### Exercise goal:
Among the records that follow, count the lines with the string "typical"; report only that count.

++++ Supplied information

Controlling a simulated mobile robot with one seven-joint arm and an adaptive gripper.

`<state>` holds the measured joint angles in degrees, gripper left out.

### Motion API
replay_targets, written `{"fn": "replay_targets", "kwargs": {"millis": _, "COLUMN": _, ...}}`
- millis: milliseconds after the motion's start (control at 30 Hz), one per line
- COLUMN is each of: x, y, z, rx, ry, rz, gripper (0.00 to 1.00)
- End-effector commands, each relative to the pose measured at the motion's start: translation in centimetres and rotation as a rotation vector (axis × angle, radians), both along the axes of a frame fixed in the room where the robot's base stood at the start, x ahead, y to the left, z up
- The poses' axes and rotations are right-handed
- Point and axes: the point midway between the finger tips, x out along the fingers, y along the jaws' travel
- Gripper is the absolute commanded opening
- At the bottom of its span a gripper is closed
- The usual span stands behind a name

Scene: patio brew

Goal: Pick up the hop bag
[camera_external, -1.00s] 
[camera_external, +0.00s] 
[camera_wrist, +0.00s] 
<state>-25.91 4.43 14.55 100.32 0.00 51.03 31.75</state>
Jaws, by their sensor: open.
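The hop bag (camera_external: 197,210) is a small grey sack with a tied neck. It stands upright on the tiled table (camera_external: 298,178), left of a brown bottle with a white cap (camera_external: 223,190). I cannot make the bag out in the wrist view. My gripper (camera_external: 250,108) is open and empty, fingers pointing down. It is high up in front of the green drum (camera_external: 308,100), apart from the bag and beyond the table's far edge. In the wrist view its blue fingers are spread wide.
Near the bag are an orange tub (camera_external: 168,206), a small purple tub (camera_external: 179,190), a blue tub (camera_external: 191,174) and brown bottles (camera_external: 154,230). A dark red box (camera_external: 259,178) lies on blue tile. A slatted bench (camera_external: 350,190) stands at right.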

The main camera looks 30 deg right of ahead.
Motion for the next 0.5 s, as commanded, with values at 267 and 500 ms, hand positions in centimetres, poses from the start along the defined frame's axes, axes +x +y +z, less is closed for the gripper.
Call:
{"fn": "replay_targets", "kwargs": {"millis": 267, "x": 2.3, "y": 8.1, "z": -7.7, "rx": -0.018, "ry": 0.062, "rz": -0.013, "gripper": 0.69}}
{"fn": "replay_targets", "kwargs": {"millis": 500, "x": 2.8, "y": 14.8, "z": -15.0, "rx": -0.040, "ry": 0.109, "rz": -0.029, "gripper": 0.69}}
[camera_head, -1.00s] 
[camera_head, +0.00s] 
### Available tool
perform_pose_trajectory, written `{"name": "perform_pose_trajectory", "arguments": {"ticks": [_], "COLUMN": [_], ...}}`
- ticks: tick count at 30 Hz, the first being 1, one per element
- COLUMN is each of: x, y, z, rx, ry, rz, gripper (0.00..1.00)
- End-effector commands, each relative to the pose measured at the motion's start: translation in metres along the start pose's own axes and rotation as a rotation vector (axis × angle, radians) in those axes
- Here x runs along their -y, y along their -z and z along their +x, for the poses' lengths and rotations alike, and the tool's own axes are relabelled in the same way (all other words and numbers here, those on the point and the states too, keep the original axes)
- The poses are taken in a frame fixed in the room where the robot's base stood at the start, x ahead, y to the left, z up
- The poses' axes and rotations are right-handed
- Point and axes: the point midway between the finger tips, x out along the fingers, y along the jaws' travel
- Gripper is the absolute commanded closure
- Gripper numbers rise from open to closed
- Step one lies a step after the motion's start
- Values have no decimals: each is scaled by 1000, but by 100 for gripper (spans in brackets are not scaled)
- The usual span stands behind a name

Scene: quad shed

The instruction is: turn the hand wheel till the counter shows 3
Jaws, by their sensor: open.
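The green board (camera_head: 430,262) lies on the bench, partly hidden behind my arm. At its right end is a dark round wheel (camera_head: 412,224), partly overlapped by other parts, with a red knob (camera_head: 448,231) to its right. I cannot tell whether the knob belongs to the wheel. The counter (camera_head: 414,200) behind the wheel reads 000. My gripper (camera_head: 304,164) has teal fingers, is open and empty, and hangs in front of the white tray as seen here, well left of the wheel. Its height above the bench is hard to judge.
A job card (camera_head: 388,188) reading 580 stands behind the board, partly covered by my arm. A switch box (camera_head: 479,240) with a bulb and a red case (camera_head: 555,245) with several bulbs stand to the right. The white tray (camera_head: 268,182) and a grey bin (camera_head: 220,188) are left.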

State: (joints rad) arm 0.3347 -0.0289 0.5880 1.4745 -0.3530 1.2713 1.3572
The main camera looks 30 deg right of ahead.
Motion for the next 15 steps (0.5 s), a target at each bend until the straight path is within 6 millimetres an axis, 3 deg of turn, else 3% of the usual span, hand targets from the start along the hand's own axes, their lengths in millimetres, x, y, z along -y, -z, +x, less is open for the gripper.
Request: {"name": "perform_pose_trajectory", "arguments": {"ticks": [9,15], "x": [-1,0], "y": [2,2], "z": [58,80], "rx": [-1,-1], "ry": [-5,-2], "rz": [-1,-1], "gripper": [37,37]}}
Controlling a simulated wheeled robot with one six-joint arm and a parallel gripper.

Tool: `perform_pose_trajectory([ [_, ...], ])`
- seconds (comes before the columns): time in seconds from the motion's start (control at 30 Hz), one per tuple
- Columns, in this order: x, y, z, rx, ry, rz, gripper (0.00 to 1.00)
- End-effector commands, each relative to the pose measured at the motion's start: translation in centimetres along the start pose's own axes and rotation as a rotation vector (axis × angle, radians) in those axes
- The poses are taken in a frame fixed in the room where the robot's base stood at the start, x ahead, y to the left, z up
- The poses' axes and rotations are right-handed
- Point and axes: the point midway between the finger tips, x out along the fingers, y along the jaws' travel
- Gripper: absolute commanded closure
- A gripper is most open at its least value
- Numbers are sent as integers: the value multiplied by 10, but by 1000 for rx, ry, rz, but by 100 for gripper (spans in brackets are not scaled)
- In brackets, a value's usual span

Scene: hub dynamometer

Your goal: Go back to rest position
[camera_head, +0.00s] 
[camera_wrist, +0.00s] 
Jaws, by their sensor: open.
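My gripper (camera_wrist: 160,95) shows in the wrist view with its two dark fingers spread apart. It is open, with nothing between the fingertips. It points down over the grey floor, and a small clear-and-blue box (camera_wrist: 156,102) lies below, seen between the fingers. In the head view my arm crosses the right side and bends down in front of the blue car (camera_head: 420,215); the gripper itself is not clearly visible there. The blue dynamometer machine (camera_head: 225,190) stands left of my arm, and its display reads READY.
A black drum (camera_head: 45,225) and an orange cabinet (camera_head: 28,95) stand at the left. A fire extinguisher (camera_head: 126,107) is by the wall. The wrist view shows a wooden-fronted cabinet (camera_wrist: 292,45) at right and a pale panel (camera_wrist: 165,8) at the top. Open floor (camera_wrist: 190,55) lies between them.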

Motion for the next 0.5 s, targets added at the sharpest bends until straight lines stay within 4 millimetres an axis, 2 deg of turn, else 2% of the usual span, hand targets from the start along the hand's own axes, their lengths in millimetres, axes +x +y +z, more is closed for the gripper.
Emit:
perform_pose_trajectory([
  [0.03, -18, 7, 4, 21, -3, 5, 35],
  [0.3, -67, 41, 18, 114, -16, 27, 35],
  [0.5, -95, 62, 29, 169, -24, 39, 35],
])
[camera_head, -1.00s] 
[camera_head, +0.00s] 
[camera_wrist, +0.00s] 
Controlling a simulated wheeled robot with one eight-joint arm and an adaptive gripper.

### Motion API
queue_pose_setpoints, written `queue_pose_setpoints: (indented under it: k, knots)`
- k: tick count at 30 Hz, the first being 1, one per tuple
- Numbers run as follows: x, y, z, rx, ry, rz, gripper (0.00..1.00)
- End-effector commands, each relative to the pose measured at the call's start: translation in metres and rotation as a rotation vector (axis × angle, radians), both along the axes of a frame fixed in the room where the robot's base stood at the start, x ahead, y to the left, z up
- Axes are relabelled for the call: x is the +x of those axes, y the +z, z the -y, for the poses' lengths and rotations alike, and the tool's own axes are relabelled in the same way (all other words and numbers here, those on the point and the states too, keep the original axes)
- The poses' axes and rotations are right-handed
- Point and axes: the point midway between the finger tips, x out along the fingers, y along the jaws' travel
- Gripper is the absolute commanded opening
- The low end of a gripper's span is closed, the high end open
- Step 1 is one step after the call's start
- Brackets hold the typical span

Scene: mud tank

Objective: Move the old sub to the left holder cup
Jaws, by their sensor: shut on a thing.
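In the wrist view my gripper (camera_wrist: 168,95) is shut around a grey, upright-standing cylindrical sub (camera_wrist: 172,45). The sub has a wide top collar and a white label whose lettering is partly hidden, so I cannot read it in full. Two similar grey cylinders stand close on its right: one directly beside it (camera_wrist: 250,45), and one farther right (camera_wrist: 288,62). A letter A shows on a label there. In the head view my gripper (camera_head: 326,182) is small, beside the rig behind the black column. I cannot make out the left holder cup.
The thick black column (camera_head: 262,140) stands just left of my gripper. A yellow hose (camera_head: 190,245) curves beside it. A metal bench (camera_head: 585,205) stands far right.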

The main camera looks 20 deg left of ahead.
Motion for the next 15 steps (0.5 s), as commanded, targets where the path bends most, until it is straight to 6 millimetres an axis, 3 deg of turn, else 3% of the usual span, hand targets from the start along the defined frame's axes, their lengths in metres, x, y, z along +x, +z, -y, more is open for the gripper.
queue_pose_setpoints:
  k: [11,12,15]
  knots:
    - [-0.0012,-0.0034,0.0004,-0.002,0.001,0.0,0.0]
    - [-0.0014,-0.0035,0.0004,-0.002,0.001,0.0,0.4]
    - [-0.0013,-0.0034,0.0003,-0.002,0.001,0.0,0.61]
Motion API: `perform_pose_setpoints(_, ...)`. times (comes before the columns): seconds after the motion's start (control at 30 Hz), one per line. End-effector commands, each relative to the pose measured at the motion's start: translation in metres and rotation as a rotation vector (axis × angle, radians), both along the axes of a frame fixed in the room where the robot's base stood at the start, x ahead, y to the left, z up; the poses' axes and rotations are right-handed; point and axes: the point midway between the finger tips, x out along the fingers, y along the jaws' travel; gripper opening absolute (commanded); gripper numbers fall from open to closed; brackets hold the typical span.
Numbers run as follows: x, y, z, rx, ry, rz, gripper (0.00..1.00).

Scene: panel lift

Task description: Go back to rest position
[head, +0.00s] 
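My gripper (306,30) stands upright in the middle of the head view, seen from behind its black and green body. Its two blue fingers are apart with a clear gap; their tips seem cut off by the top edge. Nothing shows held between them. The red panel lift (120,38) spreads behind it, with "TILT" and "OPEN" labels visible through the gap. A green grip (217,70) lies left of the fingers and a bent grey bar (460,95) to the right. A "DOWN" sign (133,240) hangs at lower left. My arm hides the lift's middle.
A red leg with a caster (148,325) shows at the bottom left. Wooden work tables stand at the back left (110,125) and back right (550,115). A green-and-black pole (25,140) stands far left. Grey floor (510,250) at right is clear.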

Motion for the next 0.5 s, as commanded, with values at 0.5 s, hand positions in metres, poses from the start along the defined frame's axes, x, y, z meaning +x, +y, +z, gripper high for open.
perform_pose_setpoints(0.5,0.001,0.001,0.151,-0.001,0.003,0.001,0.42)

++++++++

### Response:
2